There's a lot new in the Pre. It's not just the phone and it's not just the OS -- it's the underlying ideas and bundled applications too. We're going to try and run down the stand-outs and standards -- from the heady promises of Synergy, to the basic stuff you'll be using every day.
Besides things like Universal Search and unobtrusive notifications, another really big idea that Palm has for webOS is Synergy, a contact / calendar management system that aims to put an end to the confusion of having to juggle multiple accounts from multiple services on a single mobile device. Unfortunately, this is probably the aspect of the OS that needs the most work.
The Synergy premise is simple: it will take your Gmail account, Facebook profile, AIM identity, and / or Exchange data and merge it all together on your Pre, killing duplicate entries, joining together sources where there's overlap (creating "linked contacts"), and generally making your connected life super-duper awesome. What it actually does is dump pretty much all of your content into the phone without a second thought for what it's letting through the door. If you have a single Gmail account, you'll probably be okay -- it perfectly handles a set of data from one source just fine, and that source would be easily manageable because... well, it's your Gmail. However, it's totally indiscriminate about what contacts it pulls in, which means if Google has auto-saved anything, it's going to be on your phone. That's fine, we're used to this. The G1 does the same thing. The problem really arises when you want your Facebook profile integrated. Guess what? You don't get to say whose info gets pushed to the phone -- every single person you "know" on Facebook will instantly becomes a part of your contact list. And we're talking people who only give you access to their birthdate. How does it feel to have a contact on your phone that is simply a birthday? Annoying.
We don't know if you're like us, but we don't want every person we're friends with on Facebook in the contact list for our phone.
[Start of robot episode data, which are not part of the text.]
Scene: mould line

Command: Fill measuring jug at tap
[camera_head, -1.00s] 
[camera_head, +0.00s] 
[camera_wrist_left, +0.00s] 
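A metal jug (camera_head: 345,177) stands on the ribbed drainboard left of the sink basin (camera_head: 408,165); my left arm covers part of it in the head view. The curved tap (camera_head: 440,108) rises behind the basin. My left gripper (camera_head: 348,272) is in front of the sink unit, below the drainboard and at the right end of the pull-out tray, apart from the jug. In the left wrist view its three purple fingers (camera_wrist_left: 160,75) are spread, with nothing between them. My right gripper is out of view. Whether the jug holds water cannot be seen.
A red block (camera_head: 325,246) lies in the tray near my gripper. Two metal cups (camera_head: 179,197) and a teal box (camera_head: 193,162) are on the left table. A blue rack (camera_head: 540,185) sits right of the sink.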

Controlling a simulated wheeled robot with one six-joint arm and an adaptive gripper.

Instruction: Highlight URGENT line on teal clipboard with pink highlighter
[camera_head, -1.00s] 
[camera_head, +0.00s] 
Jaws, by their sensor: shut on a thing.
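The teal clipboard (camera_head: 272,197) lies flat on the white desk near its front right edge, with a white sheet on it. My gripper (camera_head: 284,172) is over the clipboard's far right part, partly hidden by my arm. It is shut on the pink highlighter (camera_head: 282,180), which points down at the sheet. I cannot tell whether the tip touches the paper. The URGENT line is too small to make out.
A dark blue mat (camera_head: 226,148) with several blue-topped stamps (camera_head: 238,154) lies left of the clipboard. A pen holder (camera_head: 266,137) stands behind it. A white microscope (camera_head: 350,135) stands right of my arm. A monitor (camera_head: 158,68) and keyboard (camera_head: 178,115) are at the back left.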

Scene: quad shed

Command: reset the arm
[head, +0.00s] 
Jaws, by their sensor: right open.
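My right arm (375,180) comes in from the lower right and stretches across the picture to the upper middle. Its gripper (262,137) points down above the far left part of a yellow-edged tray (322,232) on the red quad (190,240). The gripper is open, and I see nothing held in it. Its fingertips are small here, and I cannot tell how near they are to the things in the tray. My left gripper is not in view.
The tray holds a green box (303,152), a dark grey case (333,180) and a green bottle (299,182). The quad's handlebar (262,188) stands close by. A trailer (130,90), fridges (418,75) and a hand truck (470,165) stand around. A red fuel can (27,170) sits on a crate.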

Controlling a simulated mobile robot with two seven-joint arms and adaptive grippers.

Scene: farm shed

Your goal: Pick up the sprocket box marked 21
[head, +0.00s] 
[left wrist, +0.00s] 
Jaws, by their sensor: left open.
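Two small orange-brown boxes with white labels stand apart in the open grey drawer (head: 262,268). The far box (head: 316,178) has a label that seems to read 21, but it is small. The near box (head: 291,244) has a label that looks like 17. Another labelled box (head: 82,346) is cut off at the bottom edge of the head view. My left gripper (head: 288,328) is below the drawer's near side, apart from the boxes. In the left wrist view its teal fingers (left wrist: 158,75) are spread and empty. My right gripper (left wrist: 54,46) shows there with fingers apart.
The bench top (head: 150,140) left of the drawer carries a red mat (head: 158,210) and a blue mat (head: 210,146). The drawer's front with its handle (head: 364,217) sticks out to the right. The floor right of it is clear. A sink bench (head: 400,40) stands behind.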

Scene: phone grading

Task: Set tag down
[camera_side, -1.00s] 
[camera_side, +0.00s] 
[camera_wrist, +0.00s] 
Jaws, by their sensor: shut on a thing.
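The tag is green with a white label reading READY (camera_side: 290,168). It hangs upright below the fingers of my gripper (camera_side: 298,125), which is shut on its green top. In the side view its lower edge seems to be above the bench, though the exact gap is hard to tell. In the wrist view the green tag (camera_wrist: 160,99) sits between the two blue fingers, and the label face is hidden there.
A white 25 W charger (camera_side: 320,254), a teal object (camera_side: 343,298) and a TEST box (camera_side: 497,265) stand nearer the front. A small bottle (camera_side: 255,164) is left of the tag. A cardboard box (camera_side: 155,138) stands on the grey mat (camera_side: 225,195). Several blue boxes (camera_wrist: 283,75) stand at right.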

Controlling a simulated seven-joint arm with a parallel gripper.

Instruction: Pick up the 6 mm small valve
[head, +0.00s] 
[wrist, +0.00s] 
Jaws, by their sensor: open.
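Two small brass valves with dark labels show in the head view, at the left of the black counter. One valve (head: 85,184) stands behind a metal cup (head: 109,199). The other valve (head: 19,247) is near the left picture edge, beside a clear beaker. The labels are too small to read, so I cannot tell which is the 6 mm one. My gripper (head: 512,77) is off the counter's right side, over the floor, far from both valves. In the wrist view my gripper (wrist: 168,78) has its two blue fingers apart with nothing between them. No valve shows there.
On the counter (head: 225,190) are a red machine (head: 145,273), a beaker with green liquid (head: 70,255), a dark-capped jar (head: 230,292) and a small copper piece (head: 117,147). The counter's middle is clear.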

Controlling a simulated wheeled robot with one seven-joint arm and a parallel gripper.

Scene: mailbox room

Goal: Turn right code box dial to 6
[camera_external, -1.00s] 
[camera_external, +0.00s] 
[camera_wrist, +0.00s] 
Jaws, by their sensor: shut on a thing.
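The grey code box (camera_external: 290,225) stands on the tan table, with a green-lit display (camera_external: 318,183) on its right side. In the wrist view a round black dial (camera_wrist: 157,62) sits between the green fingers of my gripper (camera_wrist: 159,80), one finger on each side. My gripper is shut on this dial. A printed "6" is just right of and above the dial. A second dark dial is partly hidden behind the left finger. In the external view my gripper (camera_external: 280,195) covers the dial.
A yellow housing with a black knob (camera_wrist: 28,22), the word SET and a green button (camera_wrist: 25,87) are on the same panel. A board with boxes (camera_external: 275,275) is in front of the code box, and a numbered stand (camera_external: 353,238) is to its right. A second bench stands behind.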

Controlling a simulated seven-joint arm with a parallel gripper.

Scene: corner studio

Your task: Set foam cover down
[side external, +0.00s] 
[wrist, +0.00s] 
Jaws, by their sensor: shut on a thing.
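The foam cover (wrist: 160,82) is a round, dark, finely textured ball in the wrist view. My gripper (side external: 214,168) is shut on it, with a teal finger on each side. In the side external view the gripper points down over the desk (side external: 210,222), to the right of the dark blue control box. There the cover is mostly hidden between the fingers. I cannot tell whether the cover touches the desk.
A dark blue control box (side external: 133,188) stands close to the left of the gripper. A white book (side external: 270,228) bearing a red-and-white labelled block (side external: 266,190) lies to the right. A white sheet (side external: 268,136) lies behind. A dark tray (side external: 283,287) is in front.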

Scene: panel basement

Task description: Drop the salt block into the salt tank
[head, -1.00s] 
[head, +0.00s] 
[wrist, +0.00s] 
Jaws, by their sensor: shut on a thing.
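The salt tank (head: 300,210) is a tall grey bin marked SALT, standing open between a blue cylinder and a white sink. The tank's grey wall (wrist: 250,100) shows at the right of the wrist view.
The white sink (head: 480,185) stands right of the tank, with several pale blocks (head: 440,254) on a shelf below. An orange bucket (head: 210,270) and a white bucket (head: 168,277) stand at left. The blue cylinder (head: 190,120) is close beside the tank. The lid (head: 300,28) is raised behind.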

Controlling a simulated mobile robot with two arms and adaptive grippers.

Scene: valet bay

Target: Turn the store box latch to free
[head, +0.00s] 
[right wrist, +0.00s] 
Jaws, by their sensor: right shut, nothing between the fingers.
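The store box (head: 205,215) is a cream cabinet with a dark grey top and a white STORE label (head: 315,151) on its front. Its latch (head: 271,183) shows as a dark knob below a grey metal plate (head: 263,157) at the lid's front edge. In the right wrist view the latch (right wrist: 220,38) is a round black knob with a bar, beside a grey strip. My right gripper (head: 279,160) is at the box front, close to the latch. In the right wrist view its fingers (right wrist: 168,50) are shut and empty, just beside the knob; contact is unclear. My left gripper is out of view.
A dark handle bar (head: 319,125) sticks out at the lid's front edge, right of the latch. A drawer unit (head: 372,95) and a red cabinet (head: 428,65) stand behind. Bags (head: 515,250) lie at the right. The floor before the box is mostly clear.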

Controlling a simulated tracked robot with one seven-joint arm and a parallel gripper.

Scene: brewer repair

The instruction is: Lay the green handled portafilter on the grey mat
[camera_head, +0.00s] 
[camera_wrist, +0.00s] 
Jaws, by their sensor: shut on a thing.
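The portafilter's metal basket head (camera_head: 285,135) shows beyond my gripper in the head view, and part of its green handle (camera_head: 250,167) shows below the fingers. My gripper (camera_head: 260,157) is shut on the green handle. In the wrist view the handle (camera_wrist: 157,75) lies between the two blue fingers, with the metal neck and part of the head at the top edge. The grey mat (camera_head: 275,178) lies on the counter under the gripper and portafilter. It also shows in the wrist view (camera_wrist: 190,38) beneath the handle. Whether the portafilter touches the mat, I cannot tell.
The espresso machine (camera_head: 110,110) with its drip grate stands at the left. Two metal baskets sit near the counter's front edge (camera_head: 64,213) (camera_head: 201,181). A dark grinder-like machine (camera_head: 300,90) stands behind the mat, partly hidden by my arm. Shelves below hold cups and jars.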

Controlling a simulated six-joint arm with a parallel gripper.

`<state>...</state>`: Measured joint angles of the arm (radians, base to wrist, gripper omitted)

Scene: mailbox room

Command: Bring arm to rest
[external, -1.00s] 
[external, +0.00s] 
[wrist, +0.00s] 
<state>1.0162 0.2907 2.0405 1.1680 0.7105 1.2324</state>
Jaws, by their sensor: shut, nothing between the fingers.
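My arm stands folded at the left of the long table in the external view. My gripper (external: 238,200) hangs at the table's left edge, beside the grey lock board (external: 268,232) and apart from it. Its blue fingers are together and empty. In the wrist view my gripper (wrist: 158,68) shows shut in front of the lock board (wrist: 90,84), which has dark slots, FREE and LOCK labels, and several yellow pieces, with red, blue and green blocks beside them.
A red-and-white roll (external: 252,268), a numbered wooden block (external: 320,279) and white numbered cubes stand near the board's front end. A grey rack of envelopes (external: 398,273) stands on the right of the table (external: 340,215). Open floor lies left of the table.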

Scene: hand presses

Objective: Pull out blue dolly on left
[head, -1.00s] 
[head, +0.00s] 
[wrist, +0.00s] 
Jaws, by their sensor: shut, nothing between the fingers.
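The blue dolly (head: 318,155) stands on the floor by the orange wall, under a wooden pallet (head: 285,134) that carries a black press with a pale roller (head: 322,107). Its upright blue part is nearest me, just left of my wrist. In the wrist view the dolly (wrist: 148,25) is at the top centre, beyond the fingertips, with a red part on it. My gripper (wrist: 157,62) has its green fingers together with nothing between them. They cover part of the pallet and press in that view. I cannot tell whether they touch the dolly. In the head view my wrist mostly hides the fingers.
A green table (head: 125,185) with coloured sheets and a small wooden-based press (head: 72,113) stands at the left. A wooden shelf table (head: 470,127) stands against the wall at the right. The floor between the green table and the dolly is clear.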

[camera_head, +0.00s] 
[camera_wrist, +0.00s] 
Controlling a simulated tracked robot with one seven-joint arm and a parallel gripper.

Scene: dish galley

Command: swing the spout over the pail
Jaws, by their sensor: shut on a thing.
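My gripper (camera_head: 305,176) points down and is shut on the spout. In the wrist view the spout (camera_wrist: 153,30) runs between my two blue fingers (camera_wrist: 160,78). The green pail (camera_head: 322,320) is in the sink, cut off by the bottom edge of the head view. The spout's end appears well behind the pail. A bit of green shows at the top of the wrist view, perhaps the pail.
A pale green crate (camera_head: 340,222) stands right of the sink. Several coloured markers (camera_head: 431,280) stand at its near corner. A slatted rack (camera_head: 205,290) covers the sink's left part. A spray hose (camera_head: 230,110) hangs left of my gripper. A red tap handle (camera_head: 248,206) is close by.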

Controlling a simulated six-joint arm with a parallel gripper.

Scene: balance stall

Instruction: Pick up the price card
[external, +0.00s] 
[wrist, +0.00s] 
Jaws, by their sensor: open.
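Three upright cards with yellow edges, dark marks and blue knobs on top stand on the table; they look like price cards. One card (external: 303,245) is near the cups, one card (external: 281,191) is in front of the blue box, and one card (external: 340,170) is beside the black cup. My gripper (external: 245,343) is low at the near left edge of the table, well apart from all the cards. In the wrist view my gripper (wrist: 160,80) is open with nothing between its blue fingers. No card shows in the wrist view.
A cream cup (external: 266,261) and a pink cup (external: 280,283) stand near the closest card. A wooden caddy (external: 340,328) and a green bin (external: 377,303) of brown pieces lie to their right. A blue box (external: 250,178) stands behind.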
Facebook kindly provides grouping for different contacts because it appreciates the fact that not everyone has the same kind of relationship. WebOS? Not so much.
The system works fine if you don't care who ends up in your address book -- in fact, it works really well at grabbing all that info and sticking it on the phone (while keeping it in sync with server-side changes). Where it breaks down is giving you any kind of tool to really manage and gatekeep the information.
Secondly, contact linking doesn't seem to work the way it should -- namely, it doesn't find duplicates in all contacts, whether an AIM, Google, or Facebook account and merge where appropriate. What we discovered is that that adding our AIM account to the Gmail contact list that lived on the phone didn't automatically bring the correct names under one roof (as you imagine it's supposed to). Instead, we had to manually link contacts, even when we could clearly see that the AIM name was already in our Google contact. That's the opposite of what Synergy is supposed to do... we think. We spoke to Palm and confirmed that for now, Synergy isn't pulling in AIM names, only email addresses, though they're considering one of those OTA updates to fix once the device is launched.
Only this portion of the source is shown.